Already, impact investing has heavily influenced Japan’s sustainable assets. The GSIA study found that about US$7bn of sustainable investment assets under management in the country are dedicated to impact investing. There are funds that invest in environment-related companies in China and other parts of Asia, as well as those that base investment evaluations on a company’s biodiversity initiatives and those that finance microfinance institutions. The surge in community investment-and-donation activities towards economic restoration after the March 2011 Tohoku earthquake shows investors have greater consideration on how their money is being used, according to the study.
Investors in Asia will continue to look for the sustainable returns offered by ESG strategies over the long term, said RobecoSAM’s Baldinger. “The growth of Asia’s ESG industry in recent years has seen the region, along with other high-growth areas, starting to play a role in the global ESG market alongside the established hubs of Australia, Europe, and North America.
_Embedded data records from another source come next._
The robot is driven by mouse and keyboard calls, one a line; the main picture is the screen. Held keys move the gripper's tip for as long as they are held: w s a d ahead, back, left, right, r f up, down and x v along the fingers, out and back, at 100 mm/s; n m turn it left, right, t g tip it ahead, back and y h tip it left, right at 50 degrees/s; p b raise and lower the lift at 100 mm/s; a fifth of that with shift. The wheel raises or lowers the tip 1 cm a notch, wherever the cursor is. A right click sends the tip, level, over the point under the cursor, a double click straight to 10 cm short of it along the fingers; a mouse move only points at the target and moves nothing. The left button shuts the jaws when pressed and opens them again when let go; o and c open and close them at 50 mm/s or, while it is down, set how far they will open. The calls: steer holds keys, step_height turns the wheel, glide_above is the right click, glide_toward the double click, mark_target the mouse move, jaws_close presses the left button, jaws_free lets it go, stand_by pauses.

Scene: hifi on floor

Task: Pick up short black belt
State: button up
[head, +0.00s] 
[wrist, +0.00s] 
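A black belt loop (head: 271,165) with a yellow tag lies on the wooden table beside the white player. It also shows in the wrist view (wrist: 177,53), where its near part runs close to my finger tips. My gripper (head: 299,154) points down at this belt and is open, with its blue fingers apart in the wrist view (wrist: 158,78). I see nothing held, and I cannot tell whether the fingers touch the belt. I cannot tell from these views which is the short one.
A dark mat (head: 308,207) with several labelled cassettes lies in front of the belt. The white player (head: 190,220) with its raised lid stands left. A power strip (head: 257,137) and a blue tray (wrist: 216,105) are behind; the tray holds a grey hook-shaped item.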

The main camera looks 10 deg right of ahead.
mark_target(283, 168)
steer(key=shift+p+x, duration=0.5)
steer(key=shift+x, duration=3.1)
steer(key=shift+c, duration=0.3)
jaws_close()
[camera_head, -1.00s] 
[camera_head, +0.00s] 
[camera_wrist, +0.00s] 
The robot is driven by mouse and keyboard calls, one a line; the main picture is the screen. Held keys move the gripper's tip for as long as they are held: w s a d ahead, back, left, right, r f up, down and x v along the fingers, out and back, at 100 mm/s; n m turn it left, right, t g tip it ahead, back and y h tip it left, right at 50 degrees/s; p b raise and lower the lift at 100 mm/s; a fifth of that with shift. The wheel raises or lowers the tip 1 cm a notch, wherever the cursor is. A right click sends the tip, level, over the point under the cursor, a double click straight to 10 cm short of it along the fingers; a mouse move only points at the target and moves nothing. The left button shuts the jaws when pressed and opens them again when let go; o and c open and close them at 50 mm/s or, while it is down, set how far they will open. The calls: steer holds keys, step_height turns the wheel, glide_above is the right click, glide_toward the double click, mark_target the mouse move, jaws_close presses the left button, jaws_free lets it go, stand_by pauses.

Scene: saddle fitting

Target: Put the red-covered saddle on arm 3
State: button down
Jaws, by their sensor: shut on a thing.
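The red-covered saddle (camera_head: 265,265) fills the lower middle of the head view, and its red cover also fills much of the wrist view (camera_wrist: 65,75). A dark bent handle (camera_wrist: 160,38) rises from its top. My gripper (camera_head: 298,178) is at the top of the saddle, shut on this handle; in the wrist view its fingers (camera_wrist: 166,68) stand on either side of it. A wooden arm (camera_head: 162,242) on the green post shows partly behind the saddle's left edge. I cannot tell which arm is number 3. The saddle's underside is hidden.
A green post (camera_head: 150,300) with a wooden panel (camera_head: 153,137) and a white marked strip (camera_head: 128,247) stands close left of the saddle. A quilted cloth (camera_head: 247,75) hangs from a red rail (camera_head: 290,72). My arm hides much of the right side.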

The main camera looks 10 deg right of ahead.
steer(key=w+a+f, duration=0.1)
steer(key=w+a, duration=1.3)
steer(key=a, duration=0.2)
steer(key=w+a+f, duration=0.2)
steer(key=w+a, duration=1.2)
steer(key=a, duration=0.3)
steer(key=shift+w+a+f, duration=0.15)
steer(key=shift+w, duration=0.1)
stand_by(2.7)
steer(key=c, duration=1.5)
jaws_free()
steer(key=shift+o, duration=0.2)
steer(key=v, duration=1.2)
“Since uncertainty in Western financial markets seems to remain for the time being, this, in turn, offers Asia the opportunity to close the sustainable and responsible investment gap on its Western peers, both as an area into which to invest and as a place from which to manage assets.”
RobecoSAM, he added, had been developing its sustainable investment capacity in Asia, especially in the private-equity team. “We see very good opportunities for future growth in the region in the coming years.”